Okay. Let’s accept the premise that these 5 Truths can help change our overall attitude toward fear in general. But what about that huge, specific fear you are facing right now. When you’re staring at a major, painful fear… one that almost paralyzes you… how can you rally your will to overcome it? Where do you begin?
According to Dr. Jeffers: “Remember that much of the trick of moving from pain to power is taking action. ACTION IS VERY POWERFUL!” In other words, even if you just take a baby step or two… you need to act. You need to stretch a little outside your comfort zone, experience a small success, overcome a little piece of your fear, and build on that. Then repeat the process by taking the next step and the next step and the next step until you have completely overcome that major fear. So, to return to my singing example, it was really important that I spent time rehearsing with the band (something that was a little scary, at first) before I stepped out on that first stage. And it also helped that that first small crowd was made up of sympathetic friends and relatives who welcomed the band. That helped me overcome some of the stage fright I’d feel when we later performed in front of a huge crowd of strangers. So I took baby steps! Little by little, I chipped away at that larger fear by confronting it a piece at a time.
But what does all this mean to project teams… and project managers? Let’s consider a typical example of something that strikes fear into the hearts of many project teams: The need to ask for more resources. Especially in these tough financial times, with organizations running lean and resources hard to find, it can be frightening to tell your customer or sponsor that you simply don’t have enough people (or equipment, or money) to get the job done. The idea of going to them and saying, “We need more resources” can be truly frightening, especially when you begin imagining the angry response this news might provoke. So how can you deal with this fear? Given this situation, you need to take some baby steps that allow you to address the fear in small increments. So you might begin by doing some research… poking around and documenting the time it typically takes other project teams to perform the tasks your project team is trying to complete. Then you might document how your customer or sponsor has added features and deliverables to the project that is going to result in overtime for some of your project team members. Next, you might organize your findings into a presentation for your customer or sponsor. Then you might rehearse the meeting where you present your case for more resources with another manager playing the role of your sponsor or customer. By gathering data, organizing your thoughts, rehearsing your meeting, you are taking baby steps that help you get comfortable with your fear a little at a time. And you are growing stronger at each step. Finally, you develop enough strength to step through that door and deliver your message. Sure, it’s still a scary situation and you feel fear!

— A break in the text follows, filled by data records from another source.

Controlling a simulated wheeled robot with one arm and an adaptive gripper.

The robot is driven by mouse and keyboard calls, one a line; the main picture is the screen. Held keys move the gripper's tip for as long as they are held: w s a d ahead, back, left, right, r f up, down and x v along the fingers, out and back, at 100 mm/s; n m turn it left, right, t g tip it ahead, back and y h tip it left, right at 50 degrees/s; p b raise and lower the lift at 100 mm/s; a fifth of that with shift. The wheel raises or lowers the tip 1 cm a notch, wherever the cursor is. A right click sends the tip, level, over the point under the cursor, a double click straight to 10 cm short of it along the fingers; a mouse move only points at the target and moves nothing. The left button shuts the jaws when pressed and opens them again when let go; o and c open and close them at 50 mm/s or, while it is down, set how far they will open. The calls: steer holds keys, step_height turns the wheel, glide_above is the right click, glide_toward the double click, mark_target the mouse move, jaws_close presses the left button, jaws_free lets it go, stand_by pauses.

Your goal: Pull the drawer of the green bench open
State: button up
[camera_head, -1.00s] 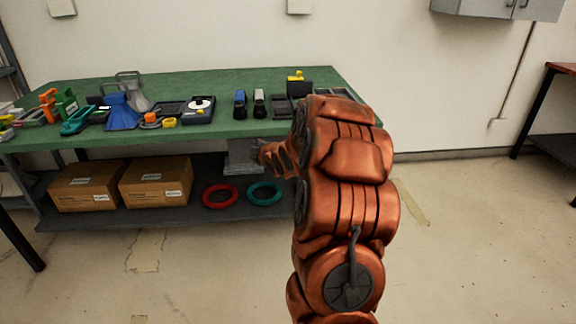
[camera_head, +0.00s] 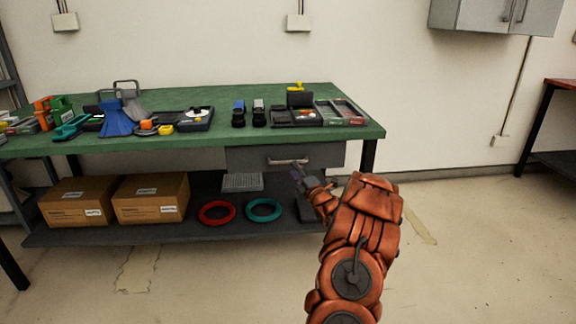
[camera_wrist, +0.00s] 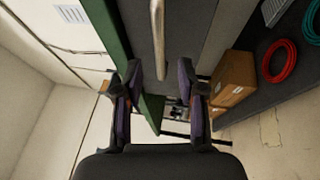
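The green bench (camera_head: 235,137) has a grey drawer (camera_head: 325,154) under its top, with a pale bar handle (camera_head: 288,162) across its front. The drawer front looks flush with the bench. My gripper (camera_head: 300,178) is just below and right of the handle in the head view, apart from it as far as I can tell. In the wrist view my gripper (camera_wrist: 162,88) has its two dark fingers spread with nothing between them. The handle (camera_wrist: 158,38) lies ahead of the gap between the fingertips, lengthwise in the picture, against the grey drawer front (camera_wrist: 187,40).
Two cardboard boxes (camera_head: 150,199), a red ring (camera_head: 217,213), a teal ring (camera_head: 264,210) and a grey vented block (camera_head: 242,182) sit on the lower shelf (camera_head: 100,233). The floor in front is clear.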

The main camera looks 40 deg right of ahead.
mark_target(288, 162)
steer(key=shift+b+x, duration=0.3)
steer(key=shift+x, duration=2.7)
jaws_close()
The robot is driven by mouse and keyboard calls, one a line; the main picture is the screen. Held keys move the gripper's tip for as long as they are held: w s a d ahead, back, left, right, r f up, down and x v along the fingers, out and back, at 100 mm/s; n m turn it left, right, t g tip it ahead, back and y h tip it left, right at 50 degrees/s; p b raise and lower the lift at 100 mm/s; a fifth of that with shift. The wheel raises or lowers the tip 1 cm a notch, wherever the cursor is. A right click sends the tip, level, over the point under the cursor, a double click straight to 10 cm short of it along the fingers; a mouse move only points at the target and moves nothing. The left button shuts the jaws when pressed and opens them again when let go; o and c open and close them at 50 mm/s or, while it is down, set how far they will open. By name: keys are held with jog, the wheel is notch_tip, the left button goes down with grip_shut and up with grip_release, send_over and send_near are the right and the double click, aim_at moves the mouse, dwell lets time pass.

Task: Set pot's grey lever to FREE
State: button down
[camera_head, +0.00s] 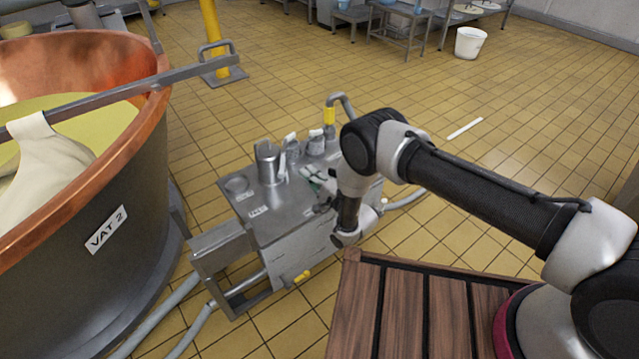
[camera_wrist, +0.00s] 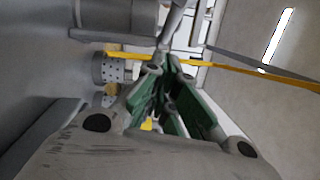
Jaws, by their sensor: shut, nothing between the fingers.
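A small metal pot (camera_head: 267,162) stands upright on top of a steel cabinet (camera_head: 285,205), in the head view. I cannot single out its grey lever there among the small grey fittings beside it. My gripper (camera_head: 313,178) is over the right part of the cabinet top, partly hidden by my arm. In the wrist view my gripper (camera_wrist: 166,68) has its green-padded fingers shut and empty. A grey rod (camera_wrist: 173,28) shows just beyond the fingertips; I cannot tell whether it is the lever or whether they touch it. A dotted grey cylinder (camera_wrist: 107,68) is to the left.
A copper vat (camera_head: 110,185) marked VAT 2 fills the left. A slatted wooden platform (camera_head: 400,310) is in front. In the wrist view a thin yellow bar (camera_wrist: 240,70) crosses beyond the fingers. Open tiled floor lies behind.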

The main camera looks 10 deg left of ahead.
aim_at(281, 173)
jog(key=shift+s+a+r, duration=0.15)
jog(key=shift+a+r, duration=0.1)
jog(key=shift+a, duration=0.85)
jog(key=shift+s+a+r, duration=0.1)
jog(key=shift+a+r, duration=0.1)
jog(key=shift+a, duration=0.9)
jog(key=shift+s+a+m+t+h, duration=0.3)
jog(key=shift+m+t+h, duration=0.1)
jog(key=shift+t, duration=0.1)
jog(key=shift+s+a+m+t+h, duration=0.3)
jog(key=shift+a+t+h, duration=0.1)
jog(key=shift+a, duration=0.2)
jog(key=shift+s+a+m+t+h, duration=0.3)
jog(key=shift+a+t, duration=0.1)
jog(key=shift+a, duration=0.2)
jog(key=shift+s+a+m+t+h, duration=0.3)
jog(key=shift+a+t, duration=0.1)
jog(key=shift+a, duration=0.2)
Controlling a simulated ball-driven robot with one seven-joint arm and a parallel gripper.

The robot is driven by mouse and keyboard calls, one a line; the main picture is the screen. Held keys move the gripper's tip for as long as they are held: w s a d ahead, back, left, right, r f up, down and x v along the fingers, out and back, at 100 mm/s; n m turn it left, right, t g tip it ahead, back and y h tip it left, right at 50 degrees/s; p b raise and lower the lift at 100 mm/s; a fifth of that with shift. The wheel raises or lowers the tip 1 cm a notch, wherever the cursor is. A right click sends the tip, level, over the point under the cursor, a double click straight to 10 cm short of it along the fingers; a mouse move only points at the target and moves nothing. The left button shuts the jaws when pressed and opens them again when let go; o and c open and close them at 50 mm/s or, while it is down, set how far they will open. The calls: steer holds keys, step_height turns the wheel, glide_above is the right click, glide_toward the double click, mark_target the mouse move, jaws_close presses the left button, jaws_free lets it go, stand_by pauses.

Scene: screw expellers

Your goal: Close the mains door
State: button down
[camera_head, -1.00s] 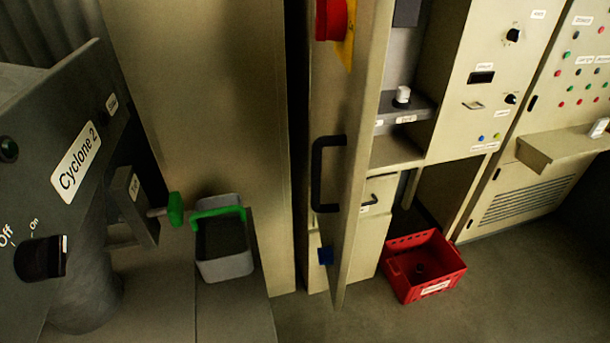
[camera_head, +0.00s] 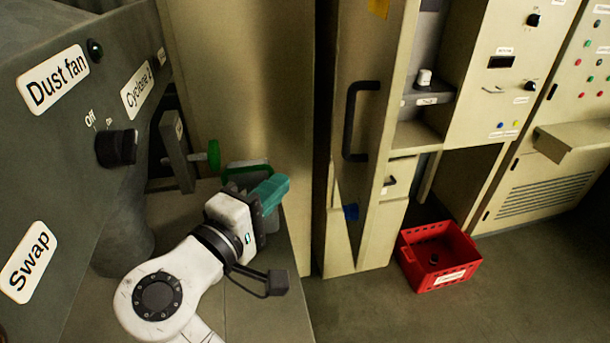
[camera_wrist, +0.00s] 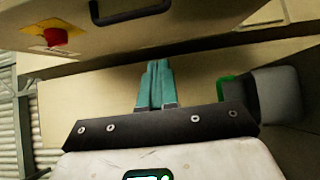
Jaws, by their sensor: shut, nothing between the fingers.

But you have made yourself strong enough to endure the fear and get the job done. In short, you’ve learned that when you do what you fear, you grow stronger.
In Susan Jeffers words: “Commit yourself to pushing through the fear and becoming more than you are at the present moment. The you that could be is absolutely colossal.”

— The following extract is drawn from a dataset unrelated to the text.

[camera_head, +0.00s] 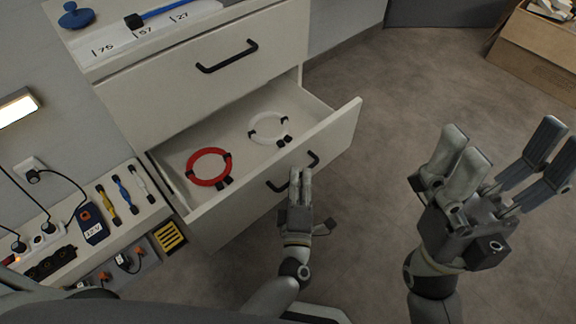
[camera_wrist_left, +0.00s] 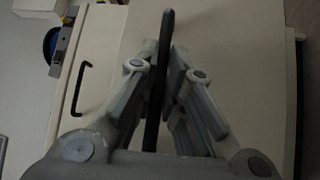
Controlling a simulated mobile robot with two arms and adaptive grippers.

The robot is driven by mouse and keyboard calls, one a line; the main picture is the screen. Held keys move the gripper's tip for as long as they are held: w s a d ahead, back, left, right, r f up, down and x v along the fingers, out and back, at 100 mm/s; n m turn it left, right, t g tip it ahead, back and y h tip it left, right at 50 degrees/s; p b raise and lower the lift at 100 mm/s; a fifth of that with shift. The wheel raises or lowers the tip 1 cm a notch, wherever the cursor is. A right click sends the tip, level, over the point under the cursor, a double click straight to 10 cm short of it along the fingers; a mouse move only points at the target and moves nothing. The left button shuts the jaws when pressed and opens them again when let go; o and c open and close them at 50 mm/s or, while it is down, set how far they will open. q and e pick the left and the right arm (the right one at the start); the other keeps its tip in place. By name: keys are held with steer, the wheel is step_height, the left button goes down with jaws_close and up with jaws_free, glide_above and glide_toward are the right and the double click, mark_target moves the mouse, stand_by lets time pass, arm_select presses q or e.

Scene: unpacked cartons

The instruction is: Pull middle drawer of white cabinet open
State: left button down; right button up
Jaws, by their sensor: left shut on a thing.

Reflect on these questions:
- Recall a major achievement… something you’re really proud of.
- What were the most difficult challenges you faced?

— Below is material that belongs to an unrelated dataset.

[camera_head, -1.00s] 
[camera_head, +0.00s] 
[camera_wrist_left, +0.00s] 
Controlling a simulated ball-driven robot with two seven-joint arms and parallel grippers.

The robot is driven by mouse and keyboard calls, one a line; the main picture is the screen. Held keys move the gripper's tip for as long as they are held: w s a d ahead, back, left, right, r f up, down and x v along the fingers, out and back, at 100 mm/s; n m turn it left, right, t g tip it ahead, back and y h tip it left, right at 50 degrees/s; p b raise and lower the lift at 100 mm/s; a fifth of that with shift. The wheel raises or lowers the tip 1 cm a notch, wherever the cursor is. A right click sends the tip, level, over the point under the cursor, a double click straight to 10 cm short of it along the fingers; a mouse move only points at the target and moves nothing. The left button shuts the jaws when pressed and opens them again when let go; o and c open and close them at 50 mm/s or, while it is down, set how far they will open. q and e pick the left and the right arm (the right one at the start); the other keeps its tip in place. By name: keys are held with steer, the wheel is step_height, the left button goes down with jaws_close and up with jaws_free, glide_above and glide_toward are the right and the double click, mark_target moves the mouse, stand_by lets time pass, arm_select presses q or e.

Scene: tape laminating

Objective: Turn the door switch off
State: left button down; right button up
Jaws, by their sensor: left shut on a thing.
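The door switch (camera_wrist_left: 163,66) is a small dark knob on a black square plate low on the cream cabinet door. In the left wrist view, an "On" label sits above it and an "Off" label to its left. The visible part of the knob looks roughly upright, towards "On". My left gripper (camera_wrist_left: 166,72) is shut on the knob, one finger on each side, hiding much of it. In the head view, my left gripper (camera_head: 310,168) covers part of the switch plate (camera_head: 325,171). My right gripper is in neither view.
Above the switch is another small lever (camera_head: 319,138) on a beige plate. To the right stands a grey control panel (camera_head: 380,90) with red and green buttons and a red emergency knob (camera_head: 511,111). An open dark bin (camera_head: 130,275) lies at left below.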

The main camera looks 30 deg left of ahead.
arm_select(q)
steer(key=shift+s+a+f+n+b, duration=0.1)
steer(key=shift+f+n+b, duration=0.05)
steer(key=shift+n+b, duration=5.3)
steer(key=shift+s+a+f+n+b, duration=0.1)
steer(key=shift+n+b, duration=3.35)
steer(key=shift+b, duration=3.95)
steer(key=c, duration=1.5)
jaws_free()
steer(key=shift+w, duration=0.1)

- Were there times you had genuine fear while working toward this achievement?
- How did you overcome this fear?
- What did it feel like to conquer this fear and complete the achievement?
- Are you stronger because of having overcome this fear?
- Recall some major achievements your project team or your organization has attained.
- What were the most difficult challenges they faced?
- Where there times they had genuine fear working toward their achievements?
- How did they overcome this fear?
- Are the team members or the organization as a whole stronger because of having overcome this fear?
Ask your team:
- Looking back, what challenges have we been really afraid of… but ultimately prevailed? Did these make us stronger?
- Name one thing you would do differently on this project if you were guaranteed to succeed.
- Are there any great potential achievements in front of us that we are afraid to pursue? If so, why?
- What baby steps can we take to start to chip away at a big fear that is paralyzing us? (Practice? Get coaching? Rehearse? Visit someone else who has done this and find out how?)
Project Manager Challenges
- Make an inventory of ways your project team has faced really frightening situations and prevailed.
- Remind them how fearful they were. And remind them how strong they are now that they have overcome the fear.
- Pay attention to your team and look for signs of fear.
- Look for ways you can help reduce their fear. For example:
- Mitigate or eliminate the consequences of failure.
- Get them some help from an expert who has succeeded at a similar task.
- Encourage them to take baby steps that will build their confidence and spark their courage to tackle the thing they fear.
- Praise their courage at making strong efforts to overcome their fear and try new challenges… even if they fail!